Return all lines that include the string "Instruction".
>> Begin Supplied data
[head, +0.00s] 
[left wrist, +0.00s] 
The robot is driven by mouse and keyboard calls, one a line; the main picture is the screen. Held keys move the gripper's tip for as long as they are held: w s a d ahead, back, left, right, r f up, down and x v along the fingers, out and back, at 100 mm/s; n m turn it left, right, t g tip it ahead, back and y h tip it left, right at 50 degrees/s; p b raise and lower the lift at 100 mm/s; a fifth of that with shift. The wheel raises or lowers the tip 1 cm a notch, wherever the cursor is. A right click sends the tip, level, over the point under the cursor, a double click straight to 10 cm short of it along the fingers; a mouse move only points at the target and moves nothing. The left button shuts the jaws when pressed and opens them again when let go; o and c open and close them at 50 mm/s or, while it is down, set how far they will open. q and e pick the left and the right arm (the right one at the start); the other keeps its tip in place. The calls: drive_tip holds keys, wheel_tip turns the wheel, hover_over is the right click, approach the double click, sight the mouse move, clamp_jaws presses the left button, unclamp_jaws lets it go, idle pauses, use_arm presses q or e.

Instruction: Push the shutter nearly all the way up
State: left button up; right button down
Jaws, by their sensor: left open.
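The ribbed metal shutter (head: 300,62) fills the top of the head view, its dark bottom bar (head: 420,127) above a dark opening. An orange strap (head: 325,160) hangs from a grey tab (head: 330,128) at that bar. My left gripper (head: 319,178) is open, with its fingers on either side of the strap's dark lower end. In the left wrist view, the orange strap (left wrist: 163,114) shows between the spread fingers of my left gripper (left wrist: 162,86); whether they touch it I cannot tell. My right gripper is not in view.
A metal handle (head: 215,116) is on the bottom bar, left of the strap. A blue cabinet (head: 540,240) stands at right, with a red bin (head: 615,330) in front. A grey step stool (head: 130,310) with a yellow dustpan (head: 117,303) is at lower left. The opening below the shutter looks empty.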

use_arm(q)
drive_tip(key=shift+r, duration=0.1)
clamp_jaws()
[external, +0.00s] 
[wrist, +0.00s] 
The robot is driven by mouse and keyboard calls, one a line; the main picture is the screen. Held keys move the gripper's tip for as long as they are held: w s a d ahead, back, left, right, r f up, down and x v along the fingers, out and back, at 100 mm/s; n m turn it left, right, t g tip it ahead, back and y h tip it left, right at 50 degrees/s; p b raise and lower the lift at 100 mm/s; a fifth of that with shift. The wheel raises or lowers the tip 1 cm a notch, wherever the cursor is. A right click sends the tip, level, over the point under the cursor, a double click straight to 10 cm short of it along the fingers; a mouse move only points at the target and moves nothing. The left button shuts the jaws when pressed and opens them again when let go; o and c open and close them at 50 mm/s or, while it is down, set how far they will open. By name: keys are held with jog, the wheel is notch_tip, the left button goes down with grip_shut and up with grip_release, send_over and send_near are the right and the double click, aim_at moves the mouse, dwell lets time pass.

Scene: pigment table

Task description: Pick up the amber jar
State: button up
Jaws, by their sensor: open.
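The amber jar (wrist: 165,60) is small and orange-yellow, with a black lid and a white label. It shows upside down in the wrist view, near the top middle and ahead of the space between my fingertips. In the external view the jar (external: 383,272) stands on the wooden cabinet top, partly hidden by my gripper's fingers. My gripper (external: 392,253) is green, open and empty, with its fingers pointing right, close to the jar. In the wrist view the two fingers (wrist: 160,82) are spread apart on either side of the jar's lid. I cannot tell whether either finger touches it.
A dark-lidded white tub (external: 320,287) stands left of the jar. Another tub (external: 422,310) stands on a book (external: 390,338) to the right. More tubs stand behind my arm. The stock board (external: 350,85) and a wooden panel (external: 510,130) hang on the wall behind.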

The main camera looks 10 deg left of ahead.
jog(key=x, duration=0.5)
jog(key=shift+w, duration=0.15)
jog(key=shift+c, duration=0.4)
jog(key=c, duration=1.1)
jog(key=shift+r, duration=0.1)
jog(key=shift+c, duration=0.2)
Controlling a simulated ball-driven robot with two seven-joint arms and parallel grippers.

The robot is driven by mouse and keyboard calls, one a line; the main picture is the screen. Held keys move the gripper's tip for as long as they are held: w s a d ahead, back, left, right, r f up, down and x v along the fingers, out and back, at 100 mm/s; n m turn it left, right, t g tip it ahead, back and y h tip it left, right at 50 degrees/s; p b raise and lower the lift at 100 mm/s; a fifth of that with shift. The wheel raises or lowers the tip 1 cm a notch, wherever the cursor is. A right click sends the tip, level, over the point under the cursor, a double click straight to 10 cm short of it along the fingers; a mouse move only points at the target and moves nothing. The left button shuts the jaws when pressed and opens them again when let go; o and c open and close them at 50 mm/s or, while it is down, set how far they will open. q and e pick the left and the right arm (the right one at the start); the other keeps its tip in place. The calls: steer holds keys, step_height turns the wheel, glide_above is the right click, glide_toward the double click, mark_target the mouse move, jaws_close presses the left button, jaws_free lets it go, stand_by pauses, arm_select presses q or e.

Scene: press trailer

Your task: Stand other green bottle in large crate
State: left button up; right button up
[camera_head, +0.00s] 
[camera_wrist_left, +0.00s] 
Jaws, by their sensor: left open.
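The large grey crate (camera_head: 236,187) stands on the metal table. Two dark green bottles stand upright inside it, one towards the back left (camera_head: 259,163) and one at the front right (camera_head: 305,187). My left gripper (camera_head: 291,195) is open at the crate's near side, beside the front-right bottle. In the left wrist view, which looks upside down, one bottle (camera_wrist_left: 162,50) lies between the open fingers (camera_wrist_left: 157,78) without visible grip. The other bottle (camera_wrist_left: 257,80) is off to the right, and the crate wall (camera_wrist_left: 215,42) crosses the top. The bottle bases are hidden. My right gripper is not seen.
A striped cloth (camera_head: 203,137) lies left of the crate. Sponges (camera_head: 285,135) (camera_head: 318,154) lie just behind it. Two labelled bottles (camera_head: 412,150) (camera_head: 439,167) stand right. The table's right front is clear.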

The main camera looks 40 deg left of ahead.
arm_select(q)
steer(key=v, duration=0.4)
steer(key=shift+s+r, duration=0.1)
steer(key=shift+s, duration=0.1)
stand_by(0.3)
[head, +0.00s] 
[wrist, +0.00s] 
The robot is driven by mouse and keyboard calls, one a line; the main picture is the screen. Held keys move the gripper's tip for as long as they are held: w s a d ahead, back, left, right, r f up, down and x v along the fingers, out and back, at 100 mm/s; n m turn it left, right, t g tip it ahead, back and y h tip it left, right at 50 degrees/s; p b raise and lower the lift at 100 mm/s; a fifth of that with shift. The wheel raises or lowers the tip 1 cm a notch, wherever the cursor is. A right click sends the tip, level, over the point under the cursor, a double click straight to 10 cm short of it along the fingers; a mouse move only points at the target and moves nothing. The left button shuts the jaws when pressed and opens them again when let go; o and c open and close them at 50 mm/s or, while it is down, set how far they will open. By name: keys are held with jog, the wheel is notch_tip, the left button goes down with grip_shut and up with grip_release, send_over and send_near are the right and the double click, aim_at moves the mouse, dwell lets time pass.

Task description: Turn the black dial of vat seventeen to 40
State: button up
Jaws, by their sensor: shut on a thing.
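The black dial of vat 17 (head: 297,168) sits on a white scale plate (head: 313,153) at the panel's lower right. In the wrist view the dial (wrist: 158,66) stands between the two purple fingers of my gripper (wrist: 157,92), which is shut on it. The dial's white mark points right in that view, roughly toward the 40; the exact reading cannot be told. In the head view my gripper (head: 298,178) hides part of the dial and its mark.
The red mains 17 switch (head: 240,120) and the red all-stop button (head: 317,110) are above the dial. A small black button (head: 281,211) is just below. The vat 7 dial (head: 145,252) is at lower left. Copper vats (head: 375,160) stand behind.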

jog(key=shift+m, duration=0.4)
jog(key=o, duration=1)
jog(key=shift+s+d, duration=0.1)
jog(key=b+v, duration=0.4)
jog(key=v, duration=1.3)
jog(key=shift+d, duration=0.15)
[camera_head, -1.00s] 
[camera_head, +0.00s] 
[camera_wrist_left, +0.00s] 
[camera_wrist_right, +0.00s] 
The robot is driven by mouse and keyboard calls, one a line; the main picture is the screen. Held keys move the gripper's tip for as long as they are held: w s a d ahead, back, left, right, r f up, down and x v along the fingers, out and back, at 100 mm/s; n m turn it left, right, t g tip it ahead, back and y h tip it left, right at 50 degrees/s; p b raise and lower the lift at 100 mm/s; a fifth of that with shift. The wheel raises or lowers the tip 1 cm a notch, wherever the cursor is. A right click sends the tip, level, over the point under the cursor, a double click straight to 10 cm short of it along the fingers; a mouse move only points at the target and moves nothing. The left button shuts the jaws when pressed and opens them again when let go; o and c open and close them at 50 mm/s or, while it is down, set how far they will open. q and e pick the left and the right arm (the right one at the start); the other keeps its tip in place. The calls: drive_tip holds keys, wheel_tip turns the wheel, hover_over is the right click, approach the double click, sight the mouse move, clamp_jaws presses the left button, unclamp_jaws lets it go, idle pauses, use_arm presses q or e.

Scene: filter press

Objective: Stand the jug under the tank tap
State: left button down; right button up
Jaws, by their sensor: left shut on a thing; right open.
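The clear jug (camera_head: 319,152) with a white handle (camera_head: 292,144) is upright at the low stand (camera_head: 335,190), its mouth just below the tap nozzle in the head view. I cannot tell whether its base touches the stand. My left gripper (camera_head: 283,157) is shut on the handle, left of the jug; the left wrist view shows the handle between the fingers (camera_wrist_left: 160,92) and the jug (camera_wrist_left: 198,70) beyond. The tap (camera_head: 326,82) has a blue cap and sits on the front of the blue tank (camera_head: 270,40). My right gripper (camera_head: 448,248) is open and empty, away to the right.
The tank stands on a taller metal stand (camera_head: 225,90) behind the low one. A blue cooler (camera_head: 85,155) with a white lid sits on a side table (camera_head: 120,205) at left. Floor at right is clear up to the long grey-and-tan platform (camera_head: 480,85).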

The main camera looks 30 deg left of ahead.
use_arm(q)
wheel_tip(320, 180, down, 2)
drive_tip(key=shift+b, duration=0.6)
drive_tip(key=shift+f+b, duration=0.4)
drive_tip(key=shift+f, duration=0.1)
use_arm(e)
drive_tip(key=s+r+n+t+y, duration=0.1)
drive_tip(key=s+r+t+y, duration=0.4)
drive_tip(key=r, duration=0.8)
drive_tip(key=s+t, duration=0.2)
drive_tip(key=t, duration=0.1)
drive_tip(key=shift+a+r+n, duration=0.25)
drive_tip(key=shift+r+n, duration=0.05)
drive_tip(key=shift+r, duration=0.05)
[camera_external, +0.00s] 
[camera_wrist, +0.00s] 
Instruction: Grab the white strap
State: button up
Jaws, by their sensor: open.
>> End Supplied data
__Full output__
Instruction: Push the shutter nearly all the way up
Instruction: Grab the white strap

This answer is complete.